PROVIDED ENTRIES
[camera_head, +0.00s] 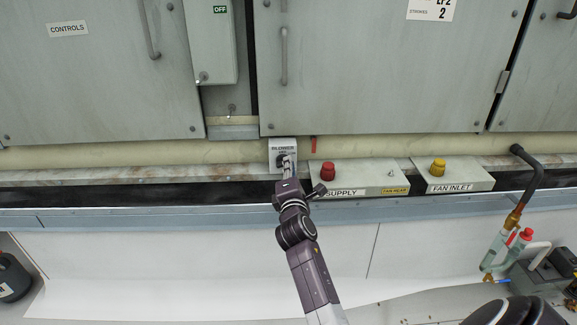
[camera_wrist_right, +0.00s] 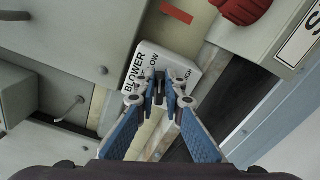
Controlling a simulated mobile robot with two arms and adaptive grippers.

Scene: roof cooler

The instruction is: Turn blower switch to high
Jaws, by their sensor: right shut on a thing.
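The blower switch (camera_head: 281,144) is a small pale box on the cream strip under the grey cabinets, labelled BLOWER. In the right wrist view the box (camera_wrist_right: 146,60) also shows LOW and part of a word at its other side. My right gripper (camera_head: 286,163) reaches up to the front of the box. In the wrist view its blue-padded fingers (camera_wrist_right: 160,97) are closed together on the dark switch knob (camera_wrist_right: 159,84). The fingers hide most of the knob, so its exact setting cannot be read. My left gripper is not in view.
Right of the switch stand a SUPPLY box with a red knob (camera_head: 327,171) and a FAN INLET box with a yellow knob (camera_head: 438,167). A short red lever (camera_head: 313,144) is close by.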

==

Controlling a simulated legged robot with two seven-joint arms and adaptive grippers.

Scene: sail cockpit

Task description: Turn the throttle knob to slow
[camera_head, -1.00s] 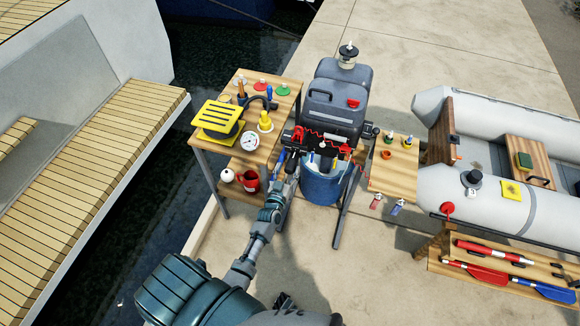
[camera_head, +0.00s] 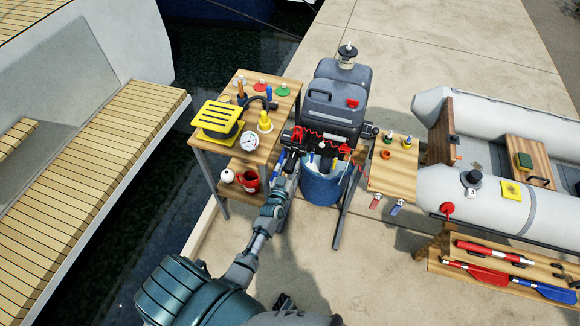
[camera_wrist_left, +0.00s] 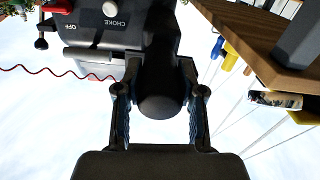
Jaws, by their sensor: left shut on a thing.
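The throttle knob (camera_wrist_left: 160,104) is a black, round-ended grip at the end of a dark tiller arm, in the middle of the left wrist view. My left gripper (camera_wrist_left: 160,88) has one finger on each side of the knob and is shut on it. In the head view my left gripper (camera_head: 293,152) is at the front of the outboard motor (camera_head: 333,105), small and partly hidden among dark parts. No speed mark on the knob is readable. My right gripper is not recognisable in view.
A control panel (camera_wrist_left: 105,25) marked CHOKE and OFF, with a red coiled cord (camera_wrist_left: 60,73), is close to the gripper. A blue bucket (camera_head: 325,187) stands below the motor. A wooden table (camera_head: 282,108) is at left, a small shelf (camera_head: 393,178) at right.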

==

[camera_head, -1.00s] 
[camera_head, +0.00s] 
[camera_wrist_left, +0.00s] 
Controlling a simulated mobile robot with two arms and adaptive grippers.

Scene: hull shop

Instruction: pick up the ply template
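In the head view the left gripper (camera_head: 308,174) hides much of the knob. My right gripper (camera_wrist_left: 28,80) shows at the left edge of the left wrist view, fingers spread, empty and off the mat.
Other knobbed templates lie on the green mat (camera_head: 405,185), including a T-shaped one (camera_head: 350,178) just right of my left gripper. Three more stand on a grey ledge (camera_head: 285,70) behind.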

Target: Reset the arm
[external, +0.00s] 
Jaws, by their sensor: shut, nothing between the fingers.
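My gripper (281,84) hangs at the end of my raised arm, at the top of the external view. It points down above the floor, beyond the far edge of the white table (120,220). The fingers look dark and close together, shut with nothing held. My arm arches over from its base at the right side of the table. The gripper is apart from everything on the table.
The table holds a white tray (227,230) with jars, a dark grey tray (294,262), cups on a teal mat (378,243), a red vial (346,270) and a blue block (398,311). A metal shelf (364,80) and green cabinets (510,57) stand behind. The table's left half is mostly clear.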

EXERCISE BRIEF
Every line above that contains the word "Scene" should be reported.

RIGHT ANSWER
Scene: roof cooler
Scene: sail cockpit
Scene: hull shop

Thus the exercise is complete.